Wednesday, October 08, 2008

Eating in the 1960s, Modern Style

Good news and bad news for me Monday night and Tuesday: I finally found the place on the almost impossible-to-navigate Arizona DES web site that tells whether my unemployment has been paid out. Yup. $240 was paid on October 1. The bad news? It was paid into a debit card account, and to date I have not received the card. But you know, groceries can't be put off while bureaucracy grinds along. So late Tuesday afternoon, while the dogs waited anxiously for their trip to the dog park, I went shopping.

Not my usual purchases.

Way back in the very early days of my first blog, Musings from Mâvarin, I wrote about wanting to go "shopping in the 1960s." I was talking about how great it would be to hop in a time machine and pay 1960s prices for mint-condition midcentury modern furniture, early Marvel comics and every doll, toy, etc. I ever had or wanted. (I'm not sure I owned up to that last part in the actual entry.) I was thinking about that premise today as I shopped, because I wasn't going for the foods I usually buy. In essence, I was trying to go grocery shopping in the 1960s.

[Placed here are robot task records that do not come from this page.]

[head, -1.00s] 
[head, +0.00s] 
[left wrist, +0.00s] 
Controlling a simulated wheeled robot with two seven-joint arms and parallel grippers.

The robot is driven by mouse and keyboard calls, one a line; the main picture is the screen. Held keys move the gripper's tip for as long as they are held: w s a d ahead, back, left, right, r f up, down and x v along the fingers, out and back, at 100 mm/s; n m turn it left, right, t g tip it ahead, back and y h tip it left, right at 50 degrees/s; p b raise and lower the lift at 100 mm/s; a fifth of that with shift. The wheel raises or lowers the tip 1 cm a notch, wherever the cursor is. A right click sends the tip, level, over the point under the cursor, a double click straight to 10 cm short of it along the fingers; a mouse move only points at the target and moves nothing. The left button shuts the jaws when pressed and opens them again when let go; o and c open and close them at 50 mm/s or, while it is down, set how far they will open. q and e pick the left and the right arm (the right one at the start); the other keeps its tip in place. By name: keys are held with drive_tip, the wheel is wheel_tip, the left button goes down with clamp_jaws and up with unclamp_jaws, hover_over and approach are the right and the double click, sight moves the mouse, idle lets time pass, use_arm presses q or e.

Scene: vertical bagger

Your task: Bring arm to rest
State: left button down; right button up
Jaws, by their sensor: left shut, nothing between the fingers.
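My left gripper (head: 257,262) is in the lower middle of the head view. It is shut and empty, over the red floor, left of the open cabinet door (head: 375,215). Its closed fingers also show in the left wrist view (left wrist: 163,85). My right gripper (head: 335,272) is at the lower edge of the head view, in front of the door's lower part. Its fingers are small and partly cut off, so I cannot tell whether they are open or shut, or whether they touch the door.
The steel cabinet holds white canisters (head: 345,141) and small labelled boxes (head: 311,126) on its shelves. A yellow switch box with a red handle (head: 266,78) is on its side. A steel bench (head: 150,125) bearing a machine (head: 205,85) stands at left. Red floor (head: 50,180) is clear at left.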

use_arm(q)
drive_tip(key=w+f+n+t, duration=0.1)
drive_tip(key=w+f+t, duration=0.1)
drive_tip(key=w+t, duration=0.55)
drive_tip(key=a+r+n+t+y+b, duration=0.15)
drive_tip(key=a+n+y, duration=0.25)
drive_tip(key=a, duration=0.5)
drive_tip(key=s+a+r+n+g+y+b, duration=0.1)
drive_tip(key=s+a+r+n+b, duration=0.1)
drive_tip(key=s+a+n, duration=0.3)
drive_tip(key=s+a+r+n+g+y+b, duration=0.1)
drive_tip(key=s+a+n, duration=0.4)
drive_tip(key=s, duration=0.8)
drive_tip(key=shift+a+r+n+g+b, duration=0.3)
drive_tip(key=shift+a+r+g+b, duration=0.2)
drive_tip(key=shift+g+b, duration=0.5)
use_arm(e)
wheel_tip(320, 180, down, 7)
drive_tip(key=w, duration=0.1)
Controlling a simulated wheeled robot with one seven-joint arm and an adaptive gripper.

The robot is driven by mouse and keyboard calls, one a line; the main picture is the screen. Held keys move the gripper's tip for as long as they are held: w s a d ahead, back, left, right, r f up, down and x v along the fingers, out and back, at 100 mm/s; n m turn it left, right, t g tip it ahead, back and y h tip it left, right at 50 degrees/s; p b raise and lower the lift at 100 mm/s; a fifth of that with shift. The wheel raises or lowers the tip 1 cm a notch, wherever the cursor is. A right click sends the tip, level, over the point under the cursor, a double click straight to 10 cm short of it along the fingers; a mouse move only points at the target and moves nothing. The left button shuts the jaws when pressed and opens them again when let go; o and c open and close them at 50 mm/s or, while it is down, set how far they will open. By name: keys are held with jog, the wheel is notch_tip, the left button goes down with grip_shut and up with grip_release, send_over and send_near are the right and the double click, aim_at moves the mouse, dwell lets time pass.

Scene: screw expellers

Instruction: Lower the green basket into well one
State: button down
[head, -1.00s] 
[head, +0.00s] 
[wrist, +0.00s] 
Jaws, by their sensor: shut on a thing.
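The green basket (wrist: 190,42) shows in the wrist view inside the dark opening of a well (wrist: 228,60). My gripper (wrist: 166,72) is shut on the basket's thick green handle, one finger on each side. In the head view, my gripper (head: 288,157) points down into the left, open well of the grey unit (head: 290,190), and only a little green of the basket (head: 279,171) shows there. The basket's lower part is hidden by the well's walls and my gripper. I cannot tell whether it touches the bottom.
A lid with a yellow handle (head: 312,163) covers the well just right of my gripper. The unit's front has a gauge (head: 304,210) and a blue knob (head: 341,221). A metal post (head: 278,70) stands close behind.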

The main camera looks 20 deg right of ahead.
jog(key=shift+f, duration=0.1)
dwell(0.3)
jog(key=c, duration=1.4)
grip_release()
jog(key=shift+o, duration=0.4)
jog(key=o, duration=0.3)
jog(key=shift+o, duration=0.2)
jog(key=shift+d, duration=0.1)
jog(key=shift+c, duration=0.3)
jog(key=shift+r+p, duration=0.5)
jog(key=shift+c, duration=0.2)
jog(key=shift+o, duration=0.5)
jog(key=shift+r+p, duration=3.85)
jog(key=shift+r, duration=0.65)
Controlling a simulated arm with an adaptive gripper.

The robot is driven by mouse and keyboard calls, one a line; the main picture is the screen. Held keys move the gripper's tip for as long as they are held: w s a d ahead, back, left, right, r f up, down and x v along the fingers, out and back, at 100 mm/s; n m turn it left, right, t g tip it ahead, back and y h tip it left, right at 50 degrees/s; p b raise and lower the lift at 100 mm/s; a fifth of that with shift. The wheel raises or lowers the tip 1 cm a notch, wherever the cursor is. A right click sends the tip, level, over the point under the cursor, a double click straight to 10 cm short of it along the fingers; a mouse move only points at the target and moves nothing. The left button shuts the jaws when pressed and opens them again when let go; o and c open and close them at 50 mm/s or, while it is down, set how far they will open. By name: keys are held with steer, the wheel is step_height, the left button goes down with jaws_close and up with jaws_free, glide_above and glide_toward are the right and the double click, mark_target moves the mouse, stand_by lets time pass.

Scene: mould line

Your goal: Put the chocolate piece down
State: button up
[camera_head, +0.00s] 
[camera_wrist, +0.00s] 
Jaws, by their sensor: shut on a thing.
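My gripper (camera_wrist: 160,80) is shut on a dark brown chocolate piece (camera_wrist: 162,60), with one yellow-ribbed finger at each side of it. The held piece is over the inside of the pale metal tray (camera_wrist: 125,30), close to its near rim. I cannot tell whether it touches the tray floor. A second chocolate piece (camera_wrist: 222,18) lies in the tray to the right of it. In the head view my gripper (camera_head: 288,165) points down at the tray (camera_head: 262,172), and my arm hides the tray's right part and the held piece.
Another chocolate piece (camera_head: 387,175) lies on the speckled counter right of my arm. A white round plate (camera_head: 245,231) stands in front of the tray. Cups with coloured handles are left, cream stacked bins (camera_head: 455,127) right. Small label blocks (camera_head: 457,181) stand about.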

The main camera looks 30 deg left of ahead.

The idea actually came from a little snippet in Time magazine:

U.S. Cheap Food Gets a Boost As the economy tanks, companies that specialize in inexpensive food products see an opportunity: [...]

OH, YEAAHH! Kool-Aid's most recent TV ad ended with the tagline "Delivering more smiles per gallon." Second-quarter sales were up, which "speaks to the value that Kool-Aid represents," says a spokeswoman.

MMM, MMM, GOOD A new Campbell's Soup and Kraft Singles marketing campaign is coming soon, with the slogan "Warm hearts without stretching budgets." Campbell's stock rose on Sept. 29 as the Dow Jones dropped 778 points.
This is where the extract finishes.